PROVIDED DATA =
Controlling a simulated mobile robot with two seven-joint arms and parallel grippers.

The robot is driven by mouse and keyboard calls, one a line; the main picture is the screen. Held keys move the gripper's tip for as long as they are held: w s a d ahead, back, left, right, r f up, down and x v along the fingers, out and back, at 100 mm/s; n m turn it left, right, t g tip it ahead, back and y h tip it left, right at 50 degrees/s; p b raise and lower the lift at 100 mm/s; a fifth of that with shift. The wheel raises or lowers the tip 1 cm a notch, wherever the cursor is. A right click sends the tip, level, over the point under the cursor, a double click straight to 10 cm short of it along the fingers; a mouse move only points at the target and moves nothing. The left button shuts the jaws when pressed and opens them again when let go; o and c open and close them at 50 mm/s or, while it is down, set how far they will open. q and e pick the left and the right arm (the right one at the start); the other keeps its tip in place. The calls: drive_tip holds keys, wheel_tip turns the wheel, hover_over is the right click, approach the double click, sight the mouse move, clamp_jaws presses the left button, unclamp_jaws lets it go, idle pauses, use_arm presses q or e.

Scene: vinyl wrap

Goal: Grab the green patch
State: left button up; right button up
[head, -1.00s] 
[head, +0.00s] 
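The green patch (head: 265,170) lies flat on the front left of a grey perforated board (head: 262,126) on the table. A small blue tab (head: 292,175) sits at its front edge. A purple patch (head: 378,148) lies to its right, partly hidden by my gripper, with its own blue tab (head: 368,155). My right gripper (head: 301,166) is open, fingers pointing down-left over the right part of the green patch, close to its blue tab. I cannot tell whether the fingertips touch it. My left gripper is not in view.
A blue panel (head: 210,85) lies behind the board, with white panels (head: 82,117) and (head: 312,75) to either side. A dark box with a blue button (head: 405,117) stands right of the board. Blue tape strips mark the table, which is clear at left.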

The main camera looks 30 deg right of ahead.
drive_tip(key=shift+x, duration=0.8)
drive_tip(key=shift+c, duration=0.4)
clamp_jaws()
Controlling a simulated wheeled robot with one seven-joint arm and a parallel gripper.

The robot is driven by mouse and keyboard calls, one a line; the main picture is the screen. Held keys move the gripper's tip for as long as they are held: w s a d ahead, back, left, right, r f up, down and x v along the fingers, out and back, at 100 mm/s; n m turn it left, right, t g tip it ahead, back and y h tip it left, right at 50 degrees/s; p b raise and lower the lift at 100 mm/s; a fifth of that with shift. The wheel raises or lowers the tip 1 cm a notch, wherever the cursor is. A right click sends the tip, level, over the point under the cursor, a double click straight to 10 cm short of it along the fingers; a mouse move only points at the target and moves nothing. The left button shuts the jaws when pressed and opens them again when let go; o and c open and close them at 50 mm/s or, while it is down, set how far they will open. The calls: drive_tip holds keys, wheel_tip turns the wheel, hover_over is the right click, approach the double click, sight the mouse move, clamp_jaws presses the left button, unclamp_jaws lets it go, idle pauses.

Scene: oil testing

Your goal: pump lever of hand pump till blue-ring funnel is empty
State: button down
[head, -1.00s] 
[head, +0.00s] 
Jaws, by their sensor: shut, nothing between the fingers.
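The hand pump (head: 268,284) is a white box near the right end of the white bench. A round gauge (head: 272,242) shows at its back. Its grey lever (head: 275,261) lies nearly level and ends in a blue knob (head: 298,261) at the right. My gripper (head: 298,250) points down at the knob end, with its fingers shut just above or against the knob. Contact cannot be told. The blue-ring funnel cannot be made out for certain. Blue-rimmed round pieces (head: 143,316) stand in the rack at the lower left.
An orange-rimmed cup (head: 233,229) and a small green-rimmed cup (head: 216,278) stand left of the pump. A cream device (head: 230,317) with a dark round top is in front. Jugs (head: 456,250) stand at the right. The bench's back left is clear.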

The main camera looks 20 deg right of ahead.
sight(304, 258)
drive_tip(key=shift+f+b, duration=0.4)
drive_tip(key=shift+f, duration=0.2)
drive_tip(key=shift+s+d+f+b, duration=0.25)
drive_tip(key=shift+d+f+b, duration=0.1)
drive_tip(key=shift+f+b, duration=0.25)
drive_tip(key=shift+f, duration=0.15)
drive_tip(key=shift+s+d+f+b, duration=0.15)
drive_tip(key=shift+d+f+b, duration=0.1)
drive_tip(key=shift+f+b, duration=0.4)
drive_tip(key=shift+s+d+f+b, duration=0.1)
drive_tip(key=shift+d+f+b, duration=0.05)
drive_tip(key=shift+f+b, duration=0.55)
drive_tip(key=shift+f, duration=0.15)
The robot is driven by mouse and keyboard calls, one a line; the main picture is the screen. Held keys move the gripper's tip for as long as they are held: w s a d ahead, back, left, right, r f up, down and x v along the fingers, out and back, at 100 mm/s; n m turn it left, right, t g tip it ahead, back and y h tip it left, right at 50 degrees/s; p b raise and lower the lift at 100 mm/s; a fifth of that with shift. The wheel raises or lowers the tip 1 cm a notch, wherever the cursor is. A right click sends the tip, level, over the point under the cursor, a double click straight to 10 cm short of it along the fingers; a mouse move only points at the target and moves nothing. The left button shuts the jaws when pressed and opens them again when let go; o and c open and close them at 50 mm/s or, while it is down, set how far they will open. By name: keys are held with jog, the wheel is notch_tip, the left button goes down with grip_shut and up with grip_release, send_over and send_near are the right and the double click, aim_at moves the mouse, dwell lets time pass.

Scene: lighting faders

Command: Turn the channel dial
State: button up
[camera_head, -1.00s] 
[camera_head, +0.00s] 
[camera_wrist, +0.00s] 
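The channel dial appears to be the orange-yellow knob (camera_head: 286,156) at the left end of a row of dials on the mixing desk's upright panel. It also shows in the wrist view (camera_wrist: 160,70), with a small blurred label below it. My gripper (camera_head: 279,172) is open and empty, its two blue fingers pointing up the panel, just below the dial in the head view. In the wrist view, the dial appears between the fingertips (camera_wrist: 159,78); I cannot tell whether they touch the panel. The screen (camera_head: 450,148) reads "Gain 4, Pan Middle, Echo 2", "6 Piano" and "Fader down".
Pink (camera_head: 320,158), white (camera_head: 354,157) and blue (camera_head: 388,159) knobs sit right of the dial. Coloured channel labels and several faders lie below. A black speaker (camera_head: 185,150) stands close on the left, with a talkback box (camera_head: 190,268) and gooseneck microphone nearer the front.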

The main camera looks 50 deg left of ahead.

PROBLEM DETAILS = Repeat these lines exactly and nothing more: the one containing "presses q or e.", the one containing "Controlling a simulated wheeled", and all the lines between.

EXPECTED ANSWER =
The robot is driven by mouse and keyboard calls, one a line; the main picture is the screen. Held keys move the gripper's tip for as long as they are held: w s a d ahead, back, left, right, r f up, down and x v along the fingers, out and back, at 100 mm/s; n m turn it left, right, t g tip it ahead, back and y h tip it left, right at 50 degrees/s; p b raise and lower the lift at 100 mm/s; a fifth of that with shift. The wheel raises or lowers the tip 1 cm a notch, wherever the cursor is. A right click sends the tip, level, over the point under the cursor, a double click straight to 10 cm short of it along the fingers; a mouse move only points at the target and moves nothing. The left button shuts the jaws when pressed and opens them again when let go; o and c open and close them at 50 mm/s or, while it is down, set how far they will open. q and e pick the left and the right arm (the right one at the start); the other keeps its tip in place. The calls: drive_tip holds keys, wheel_tip turns the wheel, hover_over is the right click, approach the double click, sight the mouse move, clamp_jaws presses the left button, unclamp_jaws lets it go, idle pauses, use_arm presses q or e.

Scene: vinyl wrap

Goal: Grab the green patch
State: left button up; right button up
[head, -1.00s] 
[head, +0.00s] 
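The green patch (head: 265,170) lies flat on the front left of a grey perforated board (head: 262,126) on the table. A small blue tab (head: 292,175) sits at its front edge. A purple patch (head: 378,148) lies to its right, partly hidden by my gripper, with its own blue tab (head: 368,155). My right gripper (head: 301,166) is open, fingers pointing down-left over the right part of the green patch, close to its blue tab. I cannot tell whether the fingertips touch it. My left gripper is not in view.
A blue panel (head: 210,85) lies behind the board, with white panels (head: 82,117) and (head: 312,75) to either side. A dark box with a blue button (head: 405,117) stands right of the board. Blue tape strips mark the table, which is clear at left.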

The main camera looks 30 deg right of ahead.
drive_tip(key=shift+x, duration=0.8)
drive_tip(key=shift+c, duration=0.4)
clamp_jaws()
Controlling a simulated wheeled robot with one seven-joint arm and a parallel gripper.

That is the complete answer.